* WHAT IS NEEDED *
Find every line in the records that holds the string "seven". Copy each one.

* Items from a dataset *
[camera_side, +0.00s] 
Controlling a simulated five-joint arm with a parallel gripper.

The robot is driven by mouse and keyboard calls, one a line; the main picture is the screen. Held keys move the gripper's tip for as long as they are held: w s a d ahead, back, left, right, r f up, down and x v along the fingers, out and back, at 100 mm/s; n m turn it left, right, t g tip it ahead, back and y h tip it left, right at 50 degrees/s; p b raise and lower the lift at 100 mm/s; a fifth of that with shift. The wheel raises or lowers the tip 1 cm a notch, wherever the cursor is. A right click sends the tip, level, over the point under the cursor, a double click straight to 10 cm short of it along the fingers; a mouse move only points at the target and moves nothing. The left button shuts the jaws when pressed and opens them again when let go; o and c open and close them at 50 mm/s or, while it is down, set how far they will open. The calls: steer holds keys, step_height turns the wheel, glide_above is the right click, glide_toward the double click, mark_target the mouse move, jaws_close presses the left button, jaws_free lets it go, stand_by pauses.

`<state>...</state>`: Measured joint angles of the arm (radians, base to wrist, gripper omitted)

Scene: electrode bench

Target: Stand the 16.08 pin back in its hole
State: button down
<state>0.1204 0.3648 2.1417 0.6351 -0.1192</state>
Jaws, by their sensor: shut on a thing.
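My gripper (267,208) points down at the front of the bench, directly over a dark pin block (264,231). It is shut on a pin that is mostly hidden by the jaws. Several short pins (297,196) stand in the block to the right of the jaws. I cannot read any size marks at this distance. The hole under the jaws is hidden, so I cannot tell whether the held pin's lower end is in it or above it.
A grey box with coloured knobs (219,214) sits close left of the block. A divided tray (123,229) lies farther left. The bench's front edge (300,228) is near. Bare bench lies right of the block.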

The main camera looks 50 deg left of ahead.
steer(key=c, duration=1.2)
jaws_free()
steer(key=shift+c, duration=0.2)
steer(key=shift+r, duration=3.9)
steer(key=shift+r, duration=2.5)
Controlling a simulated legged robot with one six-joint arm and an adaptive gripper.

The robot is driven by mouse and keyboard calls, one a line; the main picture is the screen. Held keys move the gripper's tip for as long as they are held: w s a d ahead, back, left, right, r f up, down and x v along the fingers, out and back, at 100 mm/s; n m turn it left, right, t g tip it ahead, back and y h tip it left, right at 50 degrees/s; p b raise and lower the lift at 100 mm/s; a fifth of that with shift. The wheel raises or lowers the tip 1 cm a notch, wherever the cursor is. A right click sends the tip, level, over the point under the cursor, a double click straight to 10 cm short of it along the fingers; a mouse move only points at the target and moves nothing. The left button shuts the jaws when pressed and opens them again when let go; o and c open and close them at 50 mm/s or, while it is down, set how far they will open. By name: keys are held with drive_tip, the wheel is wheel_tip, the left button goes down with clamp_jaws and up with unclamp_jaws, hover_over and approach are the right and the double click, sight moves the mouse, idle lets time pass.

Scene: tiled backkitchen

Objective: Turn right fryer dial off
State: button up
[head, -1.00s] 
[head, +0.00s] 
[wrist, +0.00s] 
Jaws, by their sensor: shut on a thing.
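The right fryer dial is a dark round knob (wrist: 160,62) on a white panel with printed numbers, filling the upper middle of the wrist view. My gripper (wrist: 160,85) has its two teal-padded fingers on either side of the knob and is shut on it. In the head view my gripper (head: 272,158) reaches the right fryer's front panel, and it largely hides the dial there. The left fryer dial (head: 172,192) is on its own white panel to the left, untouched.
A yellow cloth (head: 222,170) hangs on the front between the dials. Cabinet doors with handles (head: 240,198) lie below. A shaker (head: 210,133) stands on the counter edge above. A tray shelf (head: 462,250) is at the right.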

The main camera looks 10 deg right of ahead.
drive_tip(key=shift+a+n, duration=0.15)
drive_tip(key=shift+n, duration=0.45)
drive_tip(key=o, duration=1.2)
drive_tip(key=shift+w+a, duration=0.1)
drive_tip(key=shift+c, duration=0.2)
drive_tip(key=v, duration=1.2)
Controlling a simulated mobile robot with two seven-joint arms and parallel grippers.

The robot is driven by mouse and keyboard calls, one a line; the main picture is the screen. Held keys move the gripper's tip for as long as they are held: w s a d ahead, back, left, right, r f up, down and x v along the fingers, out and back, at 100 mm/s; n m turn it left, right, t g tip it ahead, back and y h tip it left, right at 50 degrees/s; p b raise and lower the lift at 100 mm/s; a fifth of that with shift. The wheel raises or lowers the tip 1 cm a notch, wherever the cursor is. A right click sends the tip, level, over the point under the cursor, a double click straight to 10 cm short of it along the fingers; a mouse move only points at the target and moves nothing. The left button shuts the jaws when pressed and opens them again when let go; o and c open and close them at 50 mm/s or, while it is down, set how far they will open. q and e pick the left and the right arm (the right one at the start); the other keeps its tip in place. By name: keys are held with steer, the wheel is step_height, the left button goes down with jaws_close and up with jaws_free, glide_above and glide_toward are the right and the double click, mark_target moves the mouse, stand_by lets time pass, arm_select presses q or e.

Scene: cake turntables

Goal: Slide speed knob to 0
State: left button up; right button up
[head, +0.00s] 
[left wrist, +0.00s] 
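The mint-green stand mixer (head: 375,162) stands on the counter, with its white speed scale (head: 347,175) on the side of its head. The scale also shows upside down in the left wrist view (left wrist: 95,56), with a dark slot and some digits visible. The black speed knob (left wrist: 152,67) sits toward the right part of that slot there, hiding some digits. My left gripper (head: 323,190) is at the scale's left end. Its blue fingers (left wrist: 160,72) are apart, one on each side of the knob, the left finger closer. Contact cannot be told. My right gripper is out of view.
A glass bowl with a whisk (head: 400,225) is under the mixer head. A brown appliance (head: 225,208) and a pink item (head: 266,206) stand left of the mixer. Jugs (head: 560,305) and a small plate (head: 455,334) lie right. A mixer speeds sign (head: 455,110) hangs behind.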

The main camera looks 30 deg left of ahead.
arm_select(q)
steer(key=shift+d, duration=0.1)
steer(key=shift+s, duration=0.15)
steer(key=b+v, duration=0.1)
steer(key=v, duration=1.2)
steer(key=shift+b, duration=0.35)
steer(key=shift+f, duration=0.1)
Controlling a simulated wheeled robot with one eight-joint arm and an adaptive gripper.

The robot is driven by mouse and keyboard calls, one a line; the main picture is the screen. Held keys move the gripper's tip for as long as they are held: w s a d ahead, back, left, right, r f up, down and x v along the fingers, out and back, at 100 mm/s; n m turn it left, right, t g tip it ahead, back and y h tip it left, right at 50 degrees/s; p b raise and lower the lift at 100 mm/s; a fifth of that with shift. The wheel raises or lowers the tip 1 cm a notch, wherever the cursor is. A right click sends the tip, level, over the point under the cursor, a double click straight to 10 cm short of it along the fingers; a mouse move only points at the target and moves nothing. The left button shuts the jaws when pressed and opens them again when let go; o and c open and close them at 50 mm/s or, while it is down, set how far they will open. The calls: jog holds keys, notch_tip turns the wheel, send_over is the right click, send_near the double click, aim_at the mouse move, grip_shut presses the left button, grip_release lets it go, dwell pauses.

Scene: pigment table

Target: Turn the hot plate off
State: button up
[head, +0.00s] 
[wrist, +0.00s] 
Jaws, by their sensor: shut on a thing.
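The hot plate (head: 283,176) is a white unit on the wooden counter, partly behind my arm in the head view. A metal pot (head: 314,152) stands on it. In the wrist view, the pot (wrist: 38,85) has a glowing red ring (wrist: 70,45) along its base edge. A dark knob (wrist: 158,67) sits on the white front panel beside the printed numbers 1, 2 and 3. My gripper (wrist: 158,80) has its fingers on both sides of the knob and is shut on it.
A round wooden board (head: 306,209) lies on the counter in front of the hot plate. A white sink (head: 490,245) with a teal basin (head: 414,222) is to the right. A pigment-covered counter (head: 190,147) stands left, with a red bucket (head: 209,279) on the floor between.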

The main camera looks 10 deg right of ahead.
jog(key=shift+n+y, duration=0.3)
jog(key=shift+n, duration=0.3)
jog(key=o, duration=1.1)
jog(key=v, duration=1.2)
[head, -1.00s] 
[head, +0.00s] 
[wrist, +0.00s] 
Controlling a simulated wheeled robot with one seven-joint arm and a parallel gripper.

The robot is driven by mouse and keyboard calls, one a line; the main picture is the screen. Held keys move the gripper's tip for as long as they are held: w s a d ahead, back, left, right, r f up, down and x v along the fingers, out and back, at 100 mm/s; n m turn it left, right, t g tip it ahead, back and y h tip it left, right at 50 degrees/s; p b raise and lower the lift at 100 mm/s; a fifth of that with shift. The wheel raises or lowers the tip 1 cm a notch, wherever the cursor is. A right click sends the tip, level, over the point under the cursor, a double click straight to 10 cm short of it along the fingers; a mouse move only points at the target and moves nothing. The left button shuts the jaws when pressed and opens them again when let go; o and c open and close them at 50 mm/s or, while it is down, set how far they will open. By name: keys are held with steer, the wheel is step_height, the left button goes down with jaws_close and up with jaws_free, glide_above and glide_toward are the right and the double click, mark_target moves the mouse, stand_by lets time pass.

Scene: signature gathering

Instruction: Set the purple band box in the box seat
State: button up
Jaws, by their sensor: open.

* SOLUTION TO THE EXERCISE *
Controlling a simulated mobile robot with two seven-joint arms and parallel grippers.
Controlling a simulated wheeled robot with one seven-joint arm and a parallel gripper.

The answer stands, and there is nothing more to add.